Pleni sunt cæli et terra majestátis glóriæ tuæ.
Te gloriósus Apostolórum chorus;
Te Prophetárum laudábilis númerus;
Te Mártyrum candidátus laudat exércitus.
Te per orbem terrárum sancta confitétur Ecclésia:
Patrem imménsæ majestátis;
Venerándum tuum verum et únicum Fílium;
Sanctum quoque Paráclitum Spíritum.
Tu Rex glóriæ, Christe.
Tu Patris sempitérnus es Fílius.
Tu ad liberándum susceptúrus hóminem, non horruísti Vírginis úterum.
Tu, devícto mortis acúleo,
    aperuísti credéntibus regna cælórum.
Tu ad déxteram Dei sedes, in glória Patris.
Judex créderis esse ventúrus.
Te ergo quǽsumus, tuis fámulis súbveni,
    quos pretióso sánguine redemísti.
Ætérna fac cum sanctis tuis in glória numerári.

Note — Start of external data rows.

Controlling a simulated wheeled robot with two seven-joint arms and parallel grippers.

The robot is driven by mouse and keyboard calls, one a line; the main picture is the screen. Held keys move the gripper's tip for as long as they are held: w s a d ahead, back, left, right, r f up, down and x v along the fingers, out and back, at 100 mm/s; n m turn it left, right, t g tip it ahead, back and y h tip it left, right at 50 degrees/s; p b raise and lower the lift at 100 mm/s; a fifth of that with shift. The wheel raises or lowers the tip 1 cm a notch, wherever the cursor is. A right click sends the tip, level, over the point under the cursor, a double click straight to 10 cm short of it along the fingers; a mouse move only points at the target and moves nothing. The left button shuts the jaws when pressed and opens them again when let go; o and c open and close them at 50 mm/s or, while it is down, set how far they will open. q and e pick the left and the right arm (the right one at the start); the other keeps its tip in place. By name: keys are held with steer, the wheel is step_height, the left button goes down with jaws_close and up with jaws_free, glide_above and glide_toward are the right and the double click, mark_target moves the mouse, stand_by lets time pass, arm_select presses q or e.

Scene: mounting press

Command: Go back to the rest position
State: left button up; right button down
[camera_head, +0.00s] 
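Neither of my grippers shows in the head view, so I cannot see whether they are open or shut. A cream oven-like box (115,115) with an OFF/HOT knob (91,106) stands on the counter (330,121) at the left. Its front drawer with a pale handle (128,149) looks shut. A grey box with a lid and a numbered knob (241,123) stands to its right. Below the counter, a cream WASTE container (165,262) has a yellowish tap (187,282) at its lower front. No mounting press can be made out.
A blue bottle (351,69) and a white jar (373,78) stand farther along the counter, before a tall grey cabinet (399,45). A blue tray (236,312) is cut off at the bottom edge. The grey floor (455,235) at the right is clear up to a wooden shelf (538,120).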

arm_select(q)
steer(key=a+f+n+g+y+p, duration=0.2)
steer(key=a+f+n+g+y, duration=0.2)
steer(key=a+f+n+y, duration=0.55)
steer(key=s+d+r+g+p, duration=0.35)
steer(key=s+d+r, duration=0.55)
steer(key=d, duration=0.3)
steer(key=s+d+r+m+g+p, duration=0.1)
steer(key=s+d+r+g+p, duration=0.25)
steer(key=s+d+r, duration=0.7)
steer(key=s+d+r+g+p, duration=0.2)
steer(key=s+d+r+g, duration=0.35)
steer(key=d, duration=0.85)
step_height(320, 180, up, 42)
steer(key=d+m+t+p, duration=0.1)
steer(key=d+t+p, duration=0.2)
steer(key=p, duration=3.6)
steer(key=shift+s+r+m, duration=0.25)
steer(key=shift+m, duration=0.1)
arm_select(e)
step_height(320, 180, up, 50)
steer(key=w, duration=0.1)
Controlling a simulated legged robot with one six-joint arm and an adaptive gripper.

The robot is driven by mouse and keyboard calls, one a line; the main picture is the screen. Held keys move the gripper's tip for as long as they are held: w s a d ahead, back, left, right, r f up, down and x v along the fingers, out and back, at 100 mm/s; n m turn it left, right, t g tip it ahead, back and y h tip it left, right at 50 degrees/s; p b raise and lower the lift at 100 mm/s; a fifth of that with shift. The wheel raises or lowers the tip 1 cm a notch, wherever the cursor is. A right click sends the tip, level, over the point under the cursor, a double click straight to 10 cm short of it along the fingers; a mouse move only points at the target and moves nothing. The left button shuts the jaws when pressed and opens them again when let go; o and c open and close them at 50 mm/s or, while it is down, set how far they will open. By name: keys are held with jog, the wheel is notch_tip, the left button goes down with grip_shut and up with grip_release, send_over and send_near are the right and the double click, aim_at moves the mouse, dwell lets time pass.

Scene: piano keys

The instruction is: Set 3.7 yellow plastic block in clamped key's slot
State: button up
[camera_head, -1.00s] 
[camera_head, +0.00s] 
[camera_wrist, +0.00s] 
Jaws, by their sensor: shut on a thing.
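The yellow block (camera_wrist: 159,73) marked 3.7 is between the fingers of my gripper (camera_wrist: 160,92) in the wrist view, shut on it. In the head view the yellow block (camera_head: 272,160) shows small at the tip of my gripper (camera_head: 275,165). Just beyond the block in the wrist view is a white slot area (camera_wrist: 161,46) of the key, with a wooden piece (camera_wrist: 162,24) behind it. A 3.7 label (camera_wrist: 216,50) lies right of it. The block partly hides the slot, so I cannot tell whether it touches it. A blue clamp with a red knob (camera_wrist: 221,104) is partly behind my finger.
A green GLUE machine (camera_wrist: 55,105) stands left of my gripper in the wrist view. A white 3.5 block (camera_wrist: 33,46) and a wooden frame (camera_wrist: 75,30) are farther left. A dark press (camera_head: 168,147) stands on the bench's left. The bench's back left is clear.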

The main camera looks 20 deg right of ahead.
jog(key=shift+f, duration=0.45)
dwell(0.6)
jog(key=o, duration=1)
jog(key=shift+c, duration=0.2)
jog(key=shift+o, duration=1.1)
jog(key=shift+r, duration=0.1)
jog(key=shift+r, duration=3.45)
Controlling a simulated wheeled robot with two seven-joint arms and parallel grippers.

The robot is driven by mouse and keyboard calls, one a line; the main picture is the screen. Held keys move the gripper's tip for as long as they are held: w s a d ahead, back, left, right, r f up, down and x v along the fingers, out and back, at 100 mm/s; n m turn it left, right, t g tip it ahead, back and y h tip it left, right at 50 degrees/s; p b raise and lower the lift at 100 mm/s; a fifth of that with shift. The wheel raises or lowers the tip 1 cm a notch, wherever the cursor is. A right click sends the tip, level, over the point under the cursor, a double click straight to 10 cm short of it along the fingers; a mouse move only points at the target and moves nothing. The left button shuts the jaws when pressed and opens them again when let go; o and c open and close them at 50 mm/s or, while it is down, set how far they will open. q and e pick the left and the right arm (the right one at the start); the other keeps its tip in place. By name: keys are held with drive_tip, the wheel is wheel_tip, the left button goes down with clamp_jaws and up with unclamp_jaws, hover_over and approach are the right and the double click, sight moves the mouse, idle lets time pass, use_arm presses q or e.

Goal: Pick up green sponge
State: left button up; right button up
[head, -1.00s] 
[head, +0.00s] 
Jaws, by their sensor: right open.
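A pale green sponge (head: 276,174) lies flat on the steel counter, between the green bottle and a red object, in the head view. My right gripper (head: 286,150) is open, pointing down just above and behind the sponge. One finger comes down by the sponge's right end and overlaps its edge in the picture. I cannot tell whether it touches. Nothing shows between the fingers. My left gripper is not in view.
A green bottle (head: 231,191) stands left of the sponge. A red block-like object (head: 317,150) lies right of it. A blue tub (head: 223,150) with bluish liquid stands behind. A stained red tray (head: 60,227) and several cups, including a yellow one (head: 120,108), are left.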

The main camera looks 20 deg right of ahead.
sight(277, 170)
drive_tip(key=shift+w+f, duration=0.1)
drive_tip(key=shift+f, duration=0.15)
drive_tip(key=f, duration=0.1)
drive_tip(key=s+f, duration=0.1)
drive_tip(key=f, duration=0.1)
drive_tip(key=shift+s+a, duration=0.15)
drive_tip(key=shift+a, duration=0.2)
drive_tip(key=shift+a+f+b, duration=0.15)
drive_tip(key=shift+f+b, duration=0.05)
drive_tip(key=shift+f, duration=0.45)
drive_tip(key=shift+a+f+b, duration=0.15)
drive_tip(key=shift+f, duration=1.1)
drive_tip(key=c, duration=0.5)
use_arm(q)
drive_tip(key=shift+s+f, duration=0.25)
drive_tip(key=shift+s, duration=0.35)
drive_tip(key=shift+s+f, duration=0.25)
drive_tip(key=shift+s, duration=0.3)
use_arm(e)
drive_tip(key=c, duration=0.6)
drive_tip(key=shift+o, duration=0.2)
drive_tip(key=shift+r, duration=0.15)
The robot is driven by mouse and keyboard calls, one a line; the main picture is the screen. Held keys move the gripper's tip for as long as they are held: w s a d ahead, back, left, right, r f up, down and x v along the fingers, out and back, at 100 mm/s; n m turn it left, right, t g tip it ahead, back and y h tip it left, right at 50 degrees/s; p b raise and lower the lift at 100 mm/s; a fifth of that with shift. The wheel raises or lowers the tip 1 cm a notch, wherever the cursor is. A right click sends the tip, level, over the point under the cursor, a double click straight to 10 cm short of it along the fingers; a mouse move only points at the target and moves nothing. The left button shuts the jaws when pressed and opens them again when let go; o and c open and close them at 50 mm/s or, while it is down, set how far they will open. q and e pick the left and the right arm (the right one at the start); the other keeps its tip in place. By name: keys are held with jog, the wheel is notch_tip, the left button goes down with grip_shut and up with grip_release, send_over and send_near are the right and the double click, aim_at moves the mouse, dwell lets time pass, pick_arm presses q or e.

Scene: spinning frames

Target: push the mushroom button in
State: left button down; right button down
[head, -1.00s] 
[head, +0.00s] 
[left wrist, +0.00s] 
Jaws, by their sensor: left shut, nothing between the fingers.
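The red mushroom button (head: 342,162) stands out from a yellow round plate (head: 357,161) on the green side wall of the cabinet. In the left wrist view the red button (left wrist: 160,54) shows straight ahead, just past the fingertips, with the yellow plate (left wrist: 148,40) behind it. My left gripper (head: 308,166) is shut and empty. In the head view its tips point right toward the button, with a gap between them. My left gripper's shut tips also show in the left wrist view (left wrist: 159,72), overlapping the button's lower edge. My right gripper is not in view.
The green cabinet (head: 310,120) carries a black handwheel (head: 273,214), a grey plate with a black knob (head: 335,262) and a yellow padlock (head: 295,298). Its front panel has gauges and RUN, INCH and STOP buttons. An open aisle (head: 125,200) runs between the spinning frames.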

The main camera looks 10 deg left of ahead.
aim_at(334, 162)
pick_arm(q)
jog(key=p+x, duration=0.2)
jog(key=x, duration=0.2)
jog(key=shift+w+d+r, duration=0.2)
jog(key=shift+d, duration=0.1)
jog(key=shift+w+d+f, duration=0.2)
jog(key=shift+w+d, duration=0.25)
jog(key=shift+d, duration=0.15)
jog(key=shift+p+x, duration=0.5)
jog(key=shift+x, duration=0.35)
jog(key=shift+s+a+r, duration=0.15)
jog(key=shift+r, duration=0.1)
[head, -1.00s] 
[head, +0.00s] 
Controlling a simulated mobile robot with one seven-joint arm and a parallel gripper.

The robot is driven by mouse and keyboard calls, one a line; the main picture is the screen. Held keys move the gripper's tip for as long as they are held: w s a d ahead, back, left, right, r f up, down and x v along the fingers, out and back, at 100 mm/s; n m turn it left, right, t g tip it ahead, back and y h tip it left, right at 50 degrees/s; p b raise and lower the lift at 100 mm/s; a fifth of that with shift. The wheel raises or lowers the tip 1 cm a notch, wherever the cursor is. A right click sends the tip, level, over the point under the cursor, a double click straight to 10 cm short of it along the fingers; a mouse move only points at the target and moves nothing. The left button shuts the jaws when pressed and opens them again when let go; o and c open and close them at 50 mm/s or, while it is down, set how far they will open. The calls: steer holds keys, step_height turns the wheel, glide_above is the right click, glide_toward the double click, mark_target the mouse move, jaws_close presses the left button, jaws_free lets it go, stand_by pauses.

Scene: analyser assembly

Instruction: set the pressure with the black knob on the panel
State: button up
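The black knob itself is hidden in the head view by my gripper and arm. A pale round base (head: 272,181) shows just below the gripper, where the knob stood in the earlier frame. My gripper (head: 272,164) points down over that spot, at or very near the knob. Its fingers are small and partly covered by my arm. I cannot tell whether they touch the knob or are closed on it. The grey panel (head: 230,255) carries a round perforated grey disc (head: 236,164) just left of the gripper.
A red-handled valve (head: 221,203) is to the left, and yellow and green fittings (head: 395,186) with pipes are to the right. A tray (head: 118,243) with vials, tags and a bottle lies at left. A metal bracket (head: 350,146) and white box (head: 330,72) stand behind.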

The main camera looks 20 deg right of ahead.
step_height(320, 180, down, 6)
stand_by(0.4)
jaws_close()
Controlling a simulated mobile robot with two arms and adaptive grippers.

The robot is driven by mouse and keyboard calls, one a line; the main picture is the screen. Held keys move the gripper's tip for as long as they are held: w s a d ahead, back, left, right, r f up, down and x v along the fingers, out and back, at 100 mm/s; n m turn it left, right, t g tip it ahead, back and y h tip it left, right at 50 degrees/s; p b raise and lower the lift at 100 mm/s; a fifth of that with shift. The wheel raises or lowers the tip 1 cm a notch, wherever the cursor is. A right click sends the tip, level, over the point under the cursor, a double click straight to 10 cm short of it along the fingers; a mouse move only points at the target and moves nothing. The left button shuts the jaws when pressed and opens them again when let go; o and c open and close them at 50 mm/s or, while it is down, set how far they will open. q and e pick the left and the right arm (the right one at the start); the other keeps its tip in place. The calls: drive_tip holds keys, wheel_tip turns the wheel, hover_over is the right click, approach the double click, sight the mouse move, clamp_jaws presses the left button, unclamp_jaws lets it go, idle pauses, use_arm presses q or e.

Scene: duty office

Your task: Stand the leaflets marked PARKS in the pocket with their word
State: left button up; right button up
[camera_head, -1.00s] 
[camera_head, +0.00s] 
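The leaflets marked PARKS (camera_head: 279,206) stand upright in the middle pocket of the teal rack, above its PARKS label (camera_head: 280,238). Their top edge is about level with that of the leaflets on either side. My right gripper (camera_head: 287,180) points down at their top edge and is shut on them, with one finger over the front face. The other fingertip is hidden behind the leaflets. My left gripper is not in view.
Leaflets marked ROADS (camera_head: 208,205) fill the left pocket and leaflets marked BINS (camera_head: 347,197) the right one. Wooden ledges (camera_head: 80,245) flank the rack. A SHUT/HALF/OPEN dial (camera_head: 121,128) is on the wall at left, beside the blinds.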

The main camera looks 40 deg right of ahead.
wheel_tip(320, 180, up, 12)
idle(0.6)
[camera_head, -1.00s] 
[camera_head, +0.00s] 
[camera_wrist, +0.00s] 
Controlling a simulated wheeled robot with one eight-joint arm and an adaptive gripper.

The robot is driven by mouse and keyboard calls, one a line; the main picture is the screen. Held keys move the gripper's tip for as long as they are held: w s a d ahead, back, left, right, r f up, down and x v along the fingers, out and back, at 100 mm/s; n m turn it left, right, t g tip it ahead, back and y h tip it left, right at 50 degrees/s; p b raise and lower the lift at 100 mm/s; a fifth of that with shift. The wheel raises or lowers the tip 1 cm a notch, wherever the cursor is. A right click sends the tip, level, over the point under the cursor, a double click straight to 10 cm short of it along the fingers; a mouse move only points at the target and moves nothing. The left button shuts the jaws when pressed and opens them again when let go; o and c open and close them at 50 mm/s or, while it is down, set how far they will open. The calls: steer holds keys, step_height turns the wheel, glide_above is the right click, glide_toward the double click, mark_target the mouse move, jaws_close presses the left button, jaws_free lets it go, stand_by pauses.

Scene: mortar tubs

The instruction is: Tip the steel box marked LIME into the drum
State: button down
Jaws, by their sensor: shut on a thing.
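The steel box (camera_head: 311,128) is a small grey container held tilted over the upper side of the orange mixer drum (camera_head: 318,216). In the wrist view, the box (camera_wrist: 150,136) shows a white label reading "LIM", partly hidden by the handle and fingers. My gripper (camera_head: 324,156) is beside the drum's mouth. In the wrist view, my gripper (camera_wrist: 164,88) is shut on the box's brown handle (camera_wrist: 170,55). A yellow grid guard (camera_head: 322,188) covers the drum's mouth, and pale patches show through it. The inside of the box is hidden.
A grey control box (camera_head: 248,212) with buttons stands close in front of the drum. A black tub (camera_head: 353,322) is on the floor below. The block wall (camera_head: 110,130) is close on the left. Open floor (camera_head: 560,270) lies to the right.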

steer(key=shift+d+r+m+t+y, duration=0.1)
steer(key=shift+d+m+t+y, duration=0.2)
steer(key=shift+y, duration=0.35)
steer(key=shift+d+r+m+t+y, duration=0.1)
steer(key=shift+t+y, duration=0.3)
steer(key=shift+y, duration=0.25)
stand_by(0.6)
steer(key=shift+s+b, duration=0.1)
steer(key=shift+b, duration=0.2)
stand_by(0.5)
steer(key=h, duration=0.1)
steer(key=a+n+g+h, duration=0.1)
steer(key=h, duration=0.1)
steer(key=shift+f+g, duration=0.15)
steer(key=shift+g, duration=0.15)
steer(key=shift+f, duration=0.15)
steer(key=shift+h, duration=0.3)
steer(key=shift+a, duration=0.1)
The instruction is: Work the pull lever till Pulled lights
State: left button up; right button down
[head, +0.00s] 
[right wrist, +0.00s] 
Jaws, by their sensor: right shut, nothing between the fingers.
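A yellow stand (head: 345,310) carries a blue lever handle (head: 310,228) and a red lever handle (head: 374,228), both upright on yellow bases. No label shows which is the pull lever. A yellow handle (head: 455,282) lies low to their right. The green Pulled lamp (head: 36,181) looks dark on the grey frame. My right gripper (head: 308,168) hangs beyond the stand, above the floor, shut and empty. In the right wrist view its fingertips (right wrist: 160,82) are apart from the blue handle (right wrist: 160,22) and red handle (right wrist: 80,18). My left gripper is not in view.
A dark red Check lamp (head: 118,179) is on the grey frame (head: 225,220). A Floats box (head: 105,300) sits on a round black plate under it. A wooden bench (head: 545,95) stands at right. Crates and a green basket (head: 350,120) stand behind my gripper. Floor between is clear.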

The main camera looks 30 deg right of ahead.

[added later, mainly from Psalm verses:]
Salvum fac pópulum tuum, Dómine, et bénedic hæreditáti tuæ.
Et rege eos, et extólle illos usque in ætérnum.
Per síngulos dies benedícimus te.
Et laudámus nomen tuum in sǽculum, et in sǽculum sǽculi.
Dignáre, Dómine, die isto sine peccáto nos custodíre.
Miserére nostri, Dómine, miserére nostri.
Fiat misericórdia tua, Dómine, super nos, quemádmodum sperávimus in te.

In te, Dómine, sperávi: non confúndar in ætérnum.

We praise thee, O God : we acknowledge thee to be the Lord.
All the earth doth worship thee : the Father everlasting.
To thee all Angels cry aloud : the Heavens, and all the Powers therein.
To thee Cherubim and Seraphim : continually do cry,
Holy, Holy, Holy : Lord God of Hosts;
Heaven and earth are full of the Majesty : of thy glory.
The glorious company of the Apostles : praise thee.
The goodly fellowship of the Prophets : praise thee.
The noble army of Martyrs : praise thee.
The holy Church throughout all the world : doth acknowledge thee;
The Father : of an infinite Majesty;
Thine honourable, true : and only Son;
Also the Holy Ghost : the Comforter.
Thou art the King of Glory : O Christ.
Thou art the everlasting Son : of the Father.
When thou tookest upon thee to deliver man : thou didst not abhor the Virgin’s womb.
When thou hadst overcome the sharpness of death :
    thou didst open the Kingdom of Heaven to all believers.
Thou sittest at the right hand of God : in the glory of the Father.
We believe that thou shalt come : to be our Judge.
We therefore pray thee, help thy servants :
    whom thou hast redeemed with thy precious blood.
Make them to be numbered with thy Saints : in glory everlasting.
O Lord, save thy people : and bless thine heritage.
Govern them : and lift them up for ever.
Day by day : we magnify thee;
And we worship thy Name : ever world without end.
Vouchsafe, O Lord : to keep us this day without sin.
O Lord, have mercy upon us : have mercy upon us.
O Lord, let thy mercy lighten upon us : as our trust is in thee.
O Lord, in thee have I trusted : let me never be confounded.